* _REQUEST_: Repeat, exactly, the run of lines that opens with the line containing "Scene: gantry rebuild" and closes with the line containing "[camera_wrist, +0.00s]", and leave all other lines out.

* _RECORDS SUPPLIED_:

'''

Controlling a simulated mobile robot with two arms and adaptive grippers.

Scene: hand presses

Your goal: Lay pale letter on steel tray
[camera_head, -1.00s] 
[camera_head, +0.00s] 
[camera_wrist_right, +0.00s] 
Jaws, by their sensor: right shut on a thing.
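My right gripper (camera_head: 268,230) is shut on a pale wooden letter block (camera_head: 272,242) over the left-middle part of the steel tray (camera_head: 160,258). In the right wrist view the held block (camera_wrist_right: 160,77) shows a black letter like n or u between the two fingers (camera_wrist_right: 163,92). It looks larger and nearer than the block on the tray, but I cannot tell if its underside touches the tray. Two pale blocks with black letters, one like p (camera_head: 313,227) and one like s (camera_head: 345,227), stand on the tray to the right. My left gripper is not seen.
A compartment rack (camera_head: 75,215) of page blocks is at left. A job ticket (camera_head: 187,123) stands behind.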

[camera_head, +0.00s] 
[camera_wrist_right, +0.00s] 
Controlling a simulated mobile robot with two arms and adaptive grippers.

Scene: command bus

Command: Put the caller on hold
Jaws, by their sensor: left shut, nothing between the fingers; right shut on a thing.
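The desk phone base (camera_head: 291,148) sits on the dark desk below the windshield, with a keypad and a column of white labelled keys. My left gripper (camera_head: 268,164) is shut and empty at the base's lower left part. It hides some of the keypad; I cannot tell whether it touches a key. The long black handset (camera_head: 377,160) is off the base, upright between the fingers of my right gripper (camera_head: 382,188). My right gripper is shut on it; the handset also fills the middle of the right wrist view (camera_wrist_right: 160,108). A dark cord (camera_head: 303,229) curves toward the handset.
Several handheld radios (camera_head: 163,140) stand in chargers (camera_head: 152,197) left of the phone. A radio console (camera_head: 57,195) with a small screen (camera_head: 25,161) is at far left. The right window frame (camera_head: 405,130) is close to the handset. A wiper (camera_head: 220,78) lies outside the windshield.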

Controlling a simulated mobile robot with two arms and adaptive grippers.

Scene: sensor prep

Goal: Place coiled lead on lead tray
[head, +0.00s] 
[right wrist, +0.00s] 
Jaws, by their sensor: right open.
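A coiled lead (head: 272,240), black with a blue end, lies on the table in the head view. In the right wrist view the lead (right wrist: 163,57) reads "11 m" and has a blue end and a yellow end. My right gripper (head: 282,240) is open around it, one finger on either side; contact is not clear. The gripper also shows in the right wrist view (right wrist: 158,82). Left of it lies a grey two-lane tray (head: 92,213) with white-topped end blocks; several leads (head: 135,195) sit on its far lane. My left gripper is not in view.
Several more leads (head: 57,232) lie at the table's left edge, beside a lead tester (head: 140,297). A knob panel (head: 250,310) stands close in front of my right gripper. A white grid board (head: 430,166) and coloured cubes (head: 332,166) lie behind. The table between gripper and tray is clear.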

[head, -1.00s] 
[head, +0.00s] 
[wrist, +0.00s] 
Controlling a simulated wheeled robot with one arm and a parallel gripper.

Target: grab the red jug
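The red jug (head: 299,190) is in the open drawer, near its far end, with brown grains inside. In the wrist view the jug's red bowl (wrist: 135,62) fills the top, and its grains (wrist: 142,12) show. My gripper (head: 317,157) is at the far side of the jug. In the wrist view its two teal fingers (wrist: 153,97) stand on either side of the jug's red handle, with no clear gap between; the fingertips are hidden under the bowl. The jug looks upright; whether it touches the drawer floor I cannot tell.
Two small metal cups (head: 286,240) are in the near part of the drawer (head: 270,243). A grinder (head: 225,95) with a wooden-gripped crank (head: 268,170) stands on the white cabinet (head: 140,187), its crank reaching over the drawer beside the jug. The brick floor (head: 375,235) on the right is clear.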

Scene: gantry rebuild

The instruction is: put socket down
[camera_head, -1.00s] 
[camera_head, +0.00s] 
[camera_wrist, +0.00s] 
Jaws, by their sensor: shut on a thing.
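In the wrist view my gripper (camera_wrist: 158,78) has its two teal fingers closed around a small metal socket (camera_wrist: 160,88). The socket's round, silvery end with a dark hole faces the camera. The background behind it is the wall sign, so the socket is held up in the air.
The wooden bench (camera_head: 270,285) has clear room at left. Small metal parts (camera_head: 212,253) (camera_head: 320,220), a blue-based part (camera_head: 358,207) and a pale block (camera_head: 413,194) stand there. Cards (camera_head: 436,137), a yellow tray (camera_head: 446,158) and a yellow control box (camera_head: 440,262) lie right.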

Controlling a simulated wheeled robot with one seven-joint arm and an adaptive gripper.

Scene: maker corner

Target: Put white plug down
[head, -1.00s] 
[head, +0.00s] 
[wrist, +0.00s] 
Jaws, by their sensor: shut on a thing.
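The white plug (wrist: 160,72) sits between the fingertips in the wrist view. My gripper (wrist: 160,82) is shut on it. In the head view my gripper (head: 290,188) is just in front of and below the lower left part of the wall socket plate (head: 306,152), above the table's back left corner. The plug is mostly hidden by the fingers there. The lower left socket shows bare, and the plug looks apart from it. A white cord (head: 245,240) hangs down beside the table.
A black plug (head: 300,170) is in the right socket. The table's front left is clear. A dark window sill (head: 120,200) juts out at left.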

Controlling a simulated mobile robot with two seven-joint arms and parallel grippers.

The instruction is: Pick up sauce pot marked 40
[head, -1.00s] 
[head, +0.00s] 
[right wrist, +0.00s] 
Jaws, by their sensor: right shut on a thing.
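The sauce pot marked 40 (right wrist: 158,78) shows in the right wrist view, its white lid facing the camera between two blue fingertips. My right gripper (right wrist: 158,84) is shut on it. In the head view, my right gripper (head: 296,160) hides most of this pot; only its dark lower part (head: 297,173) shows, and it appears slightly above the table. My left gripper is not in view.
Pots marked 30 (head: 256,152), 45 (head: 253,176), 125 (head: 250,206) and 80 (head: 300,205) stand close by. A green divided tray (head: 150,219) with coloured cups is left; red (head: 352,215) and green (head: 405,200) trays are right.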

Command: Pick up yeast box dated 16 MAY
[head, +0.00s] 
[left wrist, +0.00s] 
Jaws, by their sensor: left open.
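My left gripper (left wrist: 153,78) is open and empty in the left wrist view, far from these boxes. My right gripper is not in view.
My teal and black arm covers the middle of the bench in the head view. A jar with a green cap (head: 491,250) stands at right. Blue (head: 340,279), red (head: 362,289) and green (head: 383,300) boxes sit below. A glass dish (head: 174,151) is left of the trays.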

'''

* _COMPLETED EXERCISE_:
Scene: gantry rebuild

The instruction is: put socket down
[camera_head, -1.00s] 
[camera_head, +0.00s] 
[camera_wrist, +0.00s] 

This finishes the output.